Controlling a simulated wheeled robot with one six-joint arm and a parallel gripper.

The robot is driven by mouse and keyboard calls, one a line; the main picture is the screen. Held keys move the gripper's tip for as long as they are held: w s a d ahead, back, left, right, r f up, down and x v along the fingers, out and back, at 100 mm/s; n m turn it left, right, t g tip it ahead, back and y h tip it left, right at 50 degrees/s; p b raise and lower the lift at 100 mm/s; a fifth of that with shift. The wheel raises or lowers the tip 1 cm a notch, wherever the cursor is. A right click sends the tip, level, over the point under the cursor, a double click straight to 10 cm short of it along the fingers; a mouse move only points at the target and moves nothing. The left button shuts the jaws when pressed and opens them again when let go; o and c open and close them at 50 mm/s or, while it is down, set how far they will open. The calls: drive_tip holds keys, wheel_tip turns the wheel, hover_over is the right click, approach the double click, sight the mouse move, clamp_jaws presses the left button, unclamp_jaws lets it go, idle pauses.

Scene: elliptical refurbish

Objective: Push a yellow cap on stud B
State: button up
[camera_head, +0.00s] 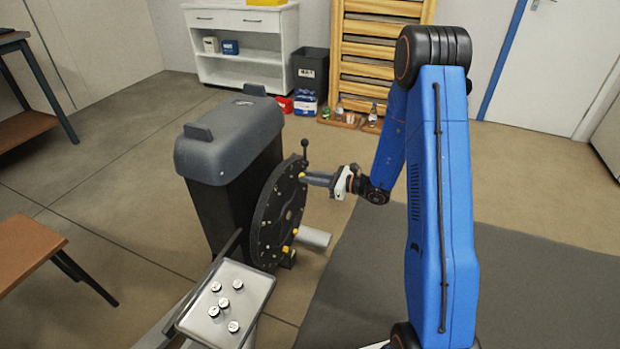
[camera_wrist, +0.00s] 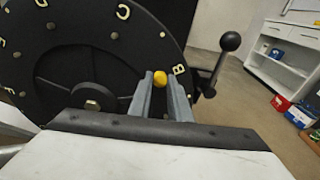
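My gripper (camera_wrist: 161,84) points at the face of a black round disc (camera_head: 267,222), with its fingertips close to the disc's rim. Its two grey fingers are shut on a yellow cap (camera_wrist: 160,78), which sits between the tips; it also shows at the gripper's end in the head view (camera_head: 302,175). The white letter B (camera_wrist: 179,69) is just right of the cap. Stud B is not visible, hidden behind the cap or fingers. I cannot tell whether the cap touches the stud.
A black ball-ended handle (camera_wrist: 230,41) stands out right of the fingers. Other yellow spots (camera_head: 285,249) show low on the disc. A metal tray (camera_head: 255,281) with several white-topped pieces stands in front of the grey-black machine (camera_head: 228,135).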

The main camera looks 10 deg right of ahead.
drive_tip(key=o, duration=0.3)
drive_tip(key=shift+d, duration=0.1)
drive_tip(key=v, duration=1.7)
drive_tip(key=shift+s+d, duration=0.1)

════════════════════

> [What the exercise asks] In your copy, leave out the pictures and reproduce the material above exactly.

> [Response for this exercise]
Controlling a simulated wheeled robot with one six-joint arm and a parallel gripper.

The robot is driven by mouse and keyboard calls, one a line; the main picture is the screen. Held keys move the gripper's tip for as long as they are held: w s a d ahead, back, left, right, r f up, down and x v along the fingers, out and back, at 100 mm/s; n m turn it left, right, t g tip it ahead, back and y h tip it left, right at 50 degrees/s; p b raise and lower the lift at 100 mm/s; a fifth of that with shift. The wheel raises or lowers the tip 1 cm a notch, wherever the cursor is. A right click sends the tip, level, over the point under the cursor, a double click straight to 10 cm short of it along the fingers; a mouse move only points at the target and moves nothing. The left button shuts the jaws when pressed and opens them again when let go; o and c open and close them at 50 mm/s or, while it is down, set how far they will open. The calls: drive_tip holds keys, wheel_tip turns the wheel, hover_over is the right click, approach the double click, sight the mouse move, clamp_jaws presses the left button, unclamp_jaws lets it go, idle pauses.

Scene: elliptical refurbish

Objective: Push a yellow cap on stud B
State: button up
[camera_head, +0.00s] 
[camera_wrist, +0.00s] 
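My gripper (camera_wrist: 161,84) points at the face of a black round disc (camera_head: 267,222), with its fingertips close to the disc's rim. Its two grey fingers are shut on a yellow cap (camera_wrist: 160,78), which sits between the tips; it also shows at the gripper's end in the head view (camera_head: 302,175). The white letter B (camera_wrist: 179,69) is just right of the cap. Stud B is not visible, hidden behind the cap or fingers. I cannot tell whether the cap touches the stud.
A black ball-ended handle (camera_wrist: 230,41) stands out right of the fingers. Other yellow spots (camera_head: 285,249) show low on the disc. A metal tray (camera_head: 255,281) with several white-topped pieces stands in front of the grey-black machine (camera_head: 228,135).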

The main camera looks 10 deg right of ahead.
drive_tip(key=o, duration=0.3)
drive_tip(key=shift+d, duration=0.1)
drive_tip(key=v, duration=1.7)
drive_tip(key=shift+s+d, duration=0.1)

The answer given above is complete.